**Data provided**.
** begin **

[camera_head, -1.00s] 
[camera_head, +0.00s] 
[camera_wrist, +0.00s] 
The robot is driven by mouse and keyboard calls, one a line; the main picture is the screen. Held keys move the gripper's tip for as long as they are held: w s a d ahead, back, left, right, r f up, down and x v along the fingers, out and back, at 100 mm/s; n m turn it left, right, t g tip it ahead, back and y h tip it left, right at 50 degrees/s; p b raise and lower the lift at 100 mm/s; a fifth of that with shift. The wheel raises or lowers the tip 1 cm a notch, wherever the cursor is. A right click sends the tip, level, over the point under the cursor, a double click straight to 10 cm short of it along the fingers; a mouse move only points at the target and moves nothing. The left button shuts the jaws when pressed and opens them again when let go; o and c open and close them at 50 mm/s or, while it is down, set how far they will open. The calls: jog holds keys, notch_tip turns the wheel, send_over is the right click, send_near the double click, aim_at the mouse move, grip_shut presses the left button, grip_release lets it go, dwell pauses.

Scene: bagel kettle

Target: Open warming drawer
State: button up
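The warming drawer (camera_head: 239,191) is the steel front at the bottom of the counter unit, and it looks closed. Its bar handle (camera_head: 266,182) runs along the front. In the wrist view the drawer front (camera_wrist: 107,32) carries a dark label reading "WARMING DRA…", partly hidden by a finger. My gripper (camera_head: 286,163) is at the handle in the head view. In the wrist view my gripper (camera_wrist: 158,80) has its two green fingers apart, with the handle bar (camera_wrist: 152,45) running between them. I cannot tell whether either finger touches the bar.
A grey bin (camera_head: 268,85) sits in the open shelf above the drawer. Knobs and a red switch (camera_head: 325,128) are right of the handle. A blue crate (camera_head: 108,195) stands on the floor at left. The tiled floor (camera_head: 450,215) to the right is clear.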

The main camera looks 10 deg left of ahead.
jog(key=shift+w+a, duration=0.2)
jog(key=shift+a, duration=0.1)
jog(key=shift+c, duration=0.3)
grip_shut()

** end **

**Aim of the task**. Each line above is to be repeated exactly.

**Output below**.
[camera_head, -1.00s] 
[camera_head, +0.00s] 
[camera_wrist, +0.00s] 
The robot is driven by mouse and keyboard calls, one a line; the main picture is the screen. Held keys move the gripper's tip for as long as they are held: w s a d ahead, back, left, right, r f up, down and x v along the fingers, out and back, at 100 mm/s; n m turn it left, right, t g tip it ahead, back and y h tip it left, right at 50 degrees/s; p b raise and lower the lift at 100 mm/s; a fifth of that with shift. The wheel raises or lowers the tip 1 cm a notch, wherever the cursor is. A right click sends the tip, level, over the point under the cursor, a double click straight to 10 cm short of it along the fingers; a mouse move only points at the target and moves nothing. The left button shuts the jaws when pressed and opens them again when let go; o and c open and close them at 50 mm/s or, while it is down, set how far they will open. The calls: jog holds keys, notch_tip turns the wheel, send_over is the right click, send_near the double click, aim_at the mouse move, grip_shut presses the left button, grip_release lets it go, dwell pauses.

Scene: bagel kettle

Target: Open warming drawer
State: button up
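The warming drawer (camera_head: 239,191) is the steel front at the bottom of the counter unit, and it looks closed. Its bar handle (camera_head: 266,182) runs along the front. In the wrist view the drawer front (camera_wrist: 107,32) carries a dark label reading "WARMING DRA…", partly hidden by a finger. My gripper (camera_head: 286,163) is at the handle in the head view. In the wrist view my gripper (camera_wrist: 158,80) has its two green fingers apart, with the handle bar (camera_wrist: 152,45) running between them. I cannot tell whether either finger touches the bar.
A grey bin (camera_head: 268,85) sits in the open shelf above the drawer. Knobs and a red switch (camera_head: 325,128) are right of the handle. A blue crate (camera_head: 108,195) stands on the floor at left. The tiled floor (camera_head: 450,215) to the right is clear.

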The main camera looks 10 deg left of ahead.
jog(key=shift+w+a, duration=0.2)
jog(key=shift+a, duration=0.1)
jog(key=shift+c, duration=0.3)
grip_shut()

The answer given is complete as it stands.